--- begin ---
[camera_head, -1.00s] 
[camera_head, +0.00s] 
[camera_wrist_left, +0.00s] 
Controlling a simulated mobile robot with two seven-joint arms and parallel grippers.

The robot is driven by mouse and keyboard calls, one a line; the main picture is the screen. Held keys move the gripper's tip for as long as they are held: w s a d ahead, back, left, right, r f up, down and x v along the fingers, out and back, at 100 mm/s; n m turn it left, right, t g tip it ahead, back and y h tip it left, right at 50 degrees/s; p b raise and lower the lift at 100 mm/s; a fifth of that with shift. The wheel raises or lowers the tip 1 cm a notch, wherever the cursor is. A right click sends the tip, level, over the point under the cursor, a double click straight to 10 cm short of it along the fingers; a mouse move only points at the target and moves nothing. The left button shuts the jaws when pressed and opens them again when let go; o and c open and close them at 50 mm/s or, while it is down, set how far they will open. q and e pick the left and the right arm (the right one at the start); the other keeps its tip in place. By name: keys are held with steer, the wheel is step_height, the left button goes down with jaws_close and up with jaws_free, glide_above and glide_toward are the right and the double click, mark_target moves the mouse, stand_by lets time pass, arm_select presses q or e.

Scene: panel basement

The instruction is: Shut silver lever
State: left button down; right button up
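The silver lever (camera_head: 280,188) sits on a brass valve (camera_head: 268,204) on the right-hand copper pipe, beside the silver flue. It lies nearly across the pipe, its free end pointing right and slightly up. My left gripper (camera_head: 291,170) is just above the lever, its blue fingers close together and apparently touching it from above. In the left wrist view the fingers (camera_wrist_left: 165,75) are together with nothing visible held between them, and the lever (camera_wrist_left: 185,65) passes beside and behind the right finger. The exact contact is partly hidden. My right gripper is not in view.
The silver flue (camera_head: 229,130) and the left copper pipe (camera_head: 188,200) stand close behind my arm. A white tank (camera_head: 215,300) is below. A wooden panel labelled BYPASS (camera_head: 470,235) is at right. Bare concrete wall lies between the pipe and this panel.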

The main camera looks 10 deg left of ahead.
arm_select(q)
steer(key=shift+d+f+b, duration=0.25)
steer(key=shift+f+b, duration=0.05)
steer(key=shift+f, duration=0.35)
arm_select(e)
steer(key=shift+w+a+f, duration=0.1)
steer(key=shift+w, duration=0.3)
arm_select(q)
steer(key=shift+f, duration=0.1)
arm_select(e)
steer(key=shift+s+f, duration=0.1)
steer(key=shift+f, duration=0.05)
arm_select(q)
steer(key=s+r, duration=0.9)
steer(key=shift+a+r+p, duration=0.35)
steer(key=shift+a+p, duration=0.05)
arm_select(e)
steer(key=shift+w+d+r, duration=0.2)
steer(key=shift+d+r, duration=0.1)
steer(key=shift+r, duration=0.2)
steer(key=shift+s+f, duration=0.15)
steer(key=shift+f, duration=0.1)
--- end ---
--- begin ---
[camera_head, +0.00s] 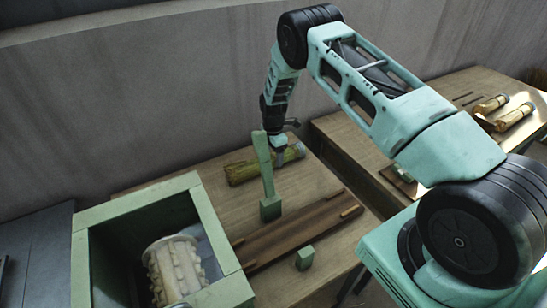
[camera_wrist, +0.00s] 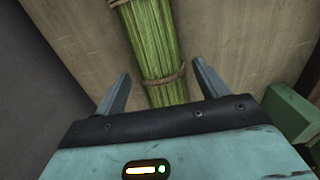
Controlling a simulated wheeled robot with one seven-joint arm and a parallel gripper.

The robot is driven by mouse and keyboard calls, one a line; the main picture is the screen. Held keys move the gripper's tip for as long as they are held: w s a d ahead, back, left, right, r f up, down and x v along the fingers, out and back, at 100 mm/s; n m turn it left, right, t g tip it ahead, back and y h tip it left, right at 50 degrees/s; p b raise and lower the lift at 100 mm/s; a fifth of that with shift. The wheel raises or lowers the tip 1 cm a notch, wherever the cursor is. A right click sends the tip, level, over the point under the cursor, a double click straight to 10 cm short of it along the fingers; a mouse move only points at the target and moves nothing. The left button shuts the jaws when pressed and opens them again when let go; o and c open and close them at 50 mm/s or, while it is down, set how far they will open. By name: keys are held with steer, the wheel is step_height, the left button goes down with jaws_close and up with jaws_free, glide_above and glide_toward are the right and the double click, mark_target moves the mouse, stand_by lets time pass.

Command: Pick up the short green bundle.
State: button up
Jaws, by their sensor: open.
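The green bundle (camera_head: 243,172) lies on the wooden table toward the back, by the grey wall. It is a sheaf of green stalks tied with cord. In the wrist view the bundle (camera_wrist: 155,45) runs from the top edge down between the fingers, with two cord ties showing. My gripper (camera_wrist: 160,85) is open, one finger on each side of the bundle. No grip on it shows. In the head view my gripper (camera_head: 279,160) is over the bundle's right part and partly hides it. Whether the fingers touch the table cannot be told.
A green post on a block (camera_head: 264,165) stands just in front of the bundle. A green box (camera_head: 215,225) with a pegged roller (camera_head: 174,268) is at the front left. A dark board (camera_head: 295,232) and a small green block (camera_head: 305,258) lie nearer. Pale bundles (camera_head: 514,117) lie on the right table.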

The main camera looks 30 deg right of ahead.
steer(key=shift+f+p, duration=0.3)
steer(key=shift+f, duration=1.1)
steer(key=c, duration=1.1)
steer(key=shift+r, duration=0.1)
--- end ---
Written problem:
From the listing above, collect each line in which the string "simulated" appears.

Expected answer:
Controlling a simulated mobile robot with two seven-joint arms and parallel grippers.
Controlling a simulated wheeled robot with one seven-joint arm and a parallel gripper.

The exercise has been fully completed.